* Begin Material provided *
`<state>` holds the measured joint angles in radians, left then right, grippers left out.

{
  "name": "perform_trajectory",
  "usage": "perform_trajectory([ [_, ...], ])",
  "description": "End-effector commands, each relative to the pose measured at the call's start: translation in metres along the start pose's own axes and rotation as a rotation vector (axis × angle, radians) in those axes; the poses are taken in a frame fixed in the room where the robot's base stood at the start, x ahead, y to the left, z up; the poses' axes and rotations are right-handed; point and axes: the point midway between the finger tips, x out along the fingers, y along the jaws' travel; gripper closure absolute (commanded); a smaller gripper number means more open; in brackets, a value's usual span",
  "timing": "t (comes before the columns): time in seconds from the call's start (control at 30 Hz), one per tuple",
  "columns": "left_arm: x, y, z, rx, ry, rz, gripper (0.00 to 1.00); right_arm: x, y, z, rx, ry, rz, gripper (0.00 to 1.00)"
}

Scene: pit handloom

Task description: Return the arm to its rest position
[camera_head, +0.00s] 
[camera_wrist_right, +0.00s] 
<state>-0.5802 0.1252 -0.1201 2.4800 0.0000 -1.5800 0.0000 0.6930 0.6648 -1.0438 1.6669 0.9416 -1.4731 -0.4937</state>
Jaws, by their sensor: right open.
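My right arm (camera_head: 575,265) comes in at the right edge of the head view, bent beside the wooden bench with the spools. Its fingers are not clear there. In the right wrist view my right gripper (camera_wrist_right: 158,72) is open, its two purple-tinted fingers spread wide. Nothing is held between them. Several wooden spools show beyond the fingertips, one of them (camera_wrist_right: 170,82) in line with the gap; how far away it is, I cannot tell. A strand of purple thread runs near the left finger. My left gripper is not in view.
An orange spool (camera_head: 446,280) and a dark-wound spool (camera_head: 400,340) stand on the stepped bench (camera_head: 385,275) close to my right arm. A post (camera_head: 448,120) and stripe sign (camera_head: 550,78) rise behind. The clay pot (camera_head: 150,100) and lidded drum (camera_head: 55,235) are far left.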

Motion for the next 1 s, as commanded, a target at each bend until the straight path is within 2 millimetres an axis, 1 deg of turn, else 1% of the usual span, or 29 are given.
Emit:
* End Material provided *
__Work instructions__: Copy out the data shown above without altering anything.

__Answer__:
`<state>` holds the measured joint angles in radians, left then right, grippers left out.

{
  "name": "perform_trajectory",
  "usage": "perform_trajectory([ [_, ...], ])",
  "description": "End-effector commands, each relative to the pose measured at the call's start: translation in metres along the start pose's own axes and rotation as a rotation vector (axis × angle, radians) in those axes; the poses are taken in a frame fixed in the room where the robot's base stood at the start, x ahead, y to the left, z up; the poses' axes and rotations are right-handed; point and axes: the point midway between the finger tips, x out along the fingers, y along the jaws' travel; gripper closure absolute (commanded); a smaller gripper number means more open; in brackets, a value's usual span",
  "timing": "t (comes before the columns): time in seconds from the call's start (control at 30 Hz), one per tuple",
  "columns": "left_arm: x, y, z, rx, ry, rz, gripper (0.00 to 1.00); right_arm: x, y, z, rx, ry, rz, gripper (0.00 to 1.00)"
}

Scene: pit handloom

Task description: Return the arm to its rest position
[camera_head, +0.00s] 
[camera_wrist_right, +0.00s] 
<state>-0.5802 0.1252 -0.1201 2.4800 0.0000 -1.5800 0.0000 0.6930 0.6648 -1.0438 1.6669 0.9416 -1.4731 -0.4937</state>
Jaws, by their sensor: right open.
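My right arm (camera_head: 575,265) comes in at the right edge of the head view, bent beside the wooden bench with the spools. Its fingers are not clear there. In the right wrist view my right gripper (camera_wrist_right: 158,72) is open, its two purple-tinted fingers spread wide. Nothing is held between them. Several wooden spools show beyond the fingertips, one of them (camera_wrist_right: 170,82) in line with the gap; how far away it is, I cannot tell. A strand of purple thread runs near the left finger. My left gripper is not in view.
An orange spool (camera_head: 446,280) and a dark-wound spool (camera_head: 400,340) stand on the stepped bench (camera_head: 385,275) close to my right arm. A post (camera_head: 448,120) and stripe sign (camera_head: 550,78) rise behind. The clay pot (camera_head: 150,100) and lidded drum (camera_head: 55,235) are far left.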

Motion for the next 1 s, as commanded, a target at each bend until the straight path is within 2 millimetres an axis, 1 deg of turn, else 1% of the usual span, or 29 are given.
Emit:

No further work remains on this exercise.